HURIP BAHASA SUNDA! (Dok.Salakanagara)

oleh Chye Retty Isnendes
(Diposting di Salakanagara karena permintaan dari beberapa teman, setelah sebelumnya diedit bagian yang dianggap mengandung provokasi-nya).

Bagaimana mungkin memahami suatu budaya tanpa mempelajari bahasanya? Bagaimana mungkin pendidikan karakter tanpa bahasa ibunya?

Bahasa Sunda adalah salah satu bahasa daerah yang juga bahasa ibu di Tatar Sunda dan di Indonesia. Tak perlu diperbincangkan lagi mengenai landasan hukum konstitusional tentang hal ini. UUD 45 dan amandemennya sudah demikian fasihnya kita menghapal. Tak perlu diperbincangkan lagi bagaimana UNESCO memberi penghargaan yang begitu tinggi pada bahasa ibu. Karena pada bahasa ibu, warisan dunia dan karakteristik manusia sebagai individu yang unik berada. Tak perlu diperbincangkan lagi tentang UU Sisdiknas No. 20 tahun 2003 dan PERDA Provinsi Jawa Barat No. 5 tahun 2003 Tentang Pemeliharaan Bahasa, Sastra, dan Aksara Daerah, juga Keputusan Gubernur Jawa Barat No. 3 Tahun 2004 tentang Petunjuk Pelaksanaan Peraturan Daerah Provinsi Jawa Barat No. 5 Tahun 2003, yang sudah memberi hak hidup pada bahasa daerah yang juga bahasa ibu.

Atau memang perlu diperbincangkan juga hujah-hujah HAM?, pembunuhan tentang bahasa?, dan lebih jauh lagi landasan keimanan tentang diturunkannya berbagai-bagai bahasa supaya manusia berpikir dalam Al-Qur’an Surat Ar-Ruum ayat 22? Agar supaya pengetahuan kita bertambah mengenai kokohnya kedudukan bahasa daerah, terutama bahasa Sunda secara faktual?

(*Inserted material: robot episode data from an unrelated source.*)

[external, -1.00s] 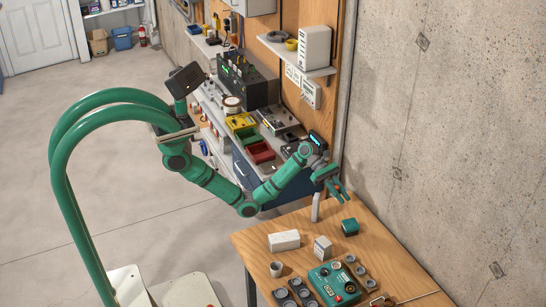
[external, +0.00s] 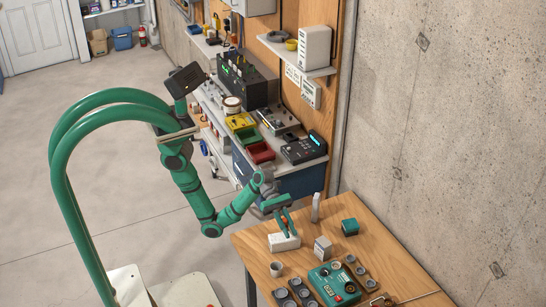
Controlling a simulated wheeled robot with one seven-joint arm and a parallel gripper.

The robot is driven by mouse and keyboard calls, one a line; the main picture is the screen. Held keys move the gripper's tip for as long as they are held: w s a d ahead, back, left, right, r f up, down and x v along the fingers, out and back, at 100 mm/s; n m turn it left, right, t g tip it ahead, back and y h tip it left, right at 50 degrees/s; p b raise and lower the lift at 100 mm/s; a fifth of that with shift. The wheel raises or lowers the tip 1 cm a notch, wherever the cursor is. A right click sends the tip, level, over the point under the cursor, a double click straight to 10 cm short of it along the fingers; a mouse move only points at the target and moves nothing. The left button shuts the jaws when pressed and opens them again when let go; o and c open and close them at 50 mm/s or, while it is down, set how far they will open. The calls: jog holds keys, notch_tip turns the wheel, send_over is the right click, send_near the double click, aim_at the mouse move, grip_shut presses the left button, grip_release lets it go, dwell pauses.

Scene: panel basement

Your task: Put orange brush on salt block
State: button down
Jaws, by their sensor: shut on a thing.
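The salt block looks to be the white rectangular block (external: 284,243) lying near the left edge of the wooden table. My gripper (external: 288,230) points down over this block, with its green fingers overlapping the block's top edge in the picture. It is shut on a small orange thing, the orange brush (external: 285,221), mostly hidden between the fingers. I cannot tell whether the brush touches the block or hangs just above it.
A concrete wall (external: 450,120) rises at right.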

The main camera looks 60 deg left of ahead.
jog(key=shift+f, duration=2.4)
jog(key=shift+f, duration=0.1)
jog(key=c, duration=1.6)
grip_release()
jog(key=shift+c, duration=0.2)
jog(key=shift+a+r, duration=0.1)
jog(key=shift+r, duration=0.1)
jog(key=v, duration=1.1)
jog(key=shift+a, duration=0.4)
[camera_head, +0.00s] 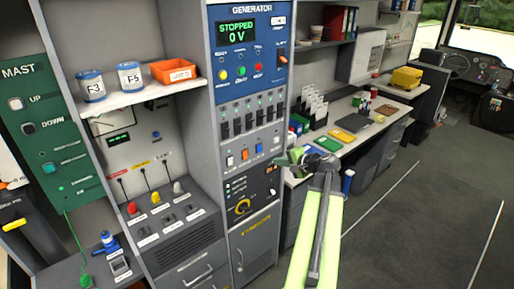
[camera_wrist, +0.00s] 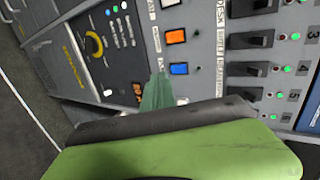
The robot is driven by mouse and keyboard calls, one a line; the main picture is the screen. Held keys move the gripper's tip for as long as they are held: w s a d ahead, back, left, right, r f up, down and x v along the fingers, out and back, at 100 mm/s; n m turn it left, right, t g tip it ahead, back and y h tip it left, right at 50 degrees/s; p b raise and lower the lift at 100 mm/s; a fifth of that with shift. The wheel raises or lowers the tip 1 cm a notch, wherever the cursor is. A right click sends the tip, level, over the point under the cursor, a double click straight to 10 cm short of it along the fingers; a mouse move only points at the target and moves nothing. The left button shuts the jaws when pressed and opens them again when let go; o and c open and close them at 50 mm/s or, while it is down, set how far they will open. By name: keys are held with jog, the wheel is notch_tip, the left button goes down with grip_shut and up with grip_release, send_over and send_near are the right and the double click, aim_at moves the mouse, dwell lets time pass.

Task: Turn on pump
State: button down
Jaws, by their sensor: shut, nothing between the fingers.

Tapi apa yang terjadi? Seorang pakar dari sebuah universitas yang mengusung label pendidikan, yang pada universitas tersebut menjadi persemaian kader-kader keur harepan bangsa, tumbuh lalu menyebar di seantero Indonesia, yang pada universitas tersebut pewarisan budaya dunia dipupuk dan subur pada satu jurusan: Jurusan Pendidikan Bahasa Sunda atau sekarang namanya menjadi Jurusan Pendidikan Bahasa Daerah (demi pemekaran bahasa daerah) yang mencetak guru-guru bahasa Sunda mengatakan “penghilangan bahasa daerah atau bahasa Sunda (pada kurikulum) merupakan hal yang wajar”.

Kalimat tersebut mungkin bukan bahasa beliau, tetapi dianggap tidak wajar diucapkan karena selain sedang berkembangnya reaksi mengenai perubahan Kurikulum 13, juga karena masalah bahasa bukan semata masalah ranah kognisi (pengetahuan) atau ranah psikomotor (keterampilan). Lebih dari itu, bahasa adalah sebagian besar berada pada ranah afeksi: perasaan, sikap, minat, apresiasi, dan penyesuaian diri. Dan hasilnya setelah kalimat tersebut dipublish pada PR Minggu 23/12/12, urang Sunda gehger. Karena kalimat tersebut menusuk mamaras rasa urang Sunda, terutama pada kata penghilangan dan kata wajar.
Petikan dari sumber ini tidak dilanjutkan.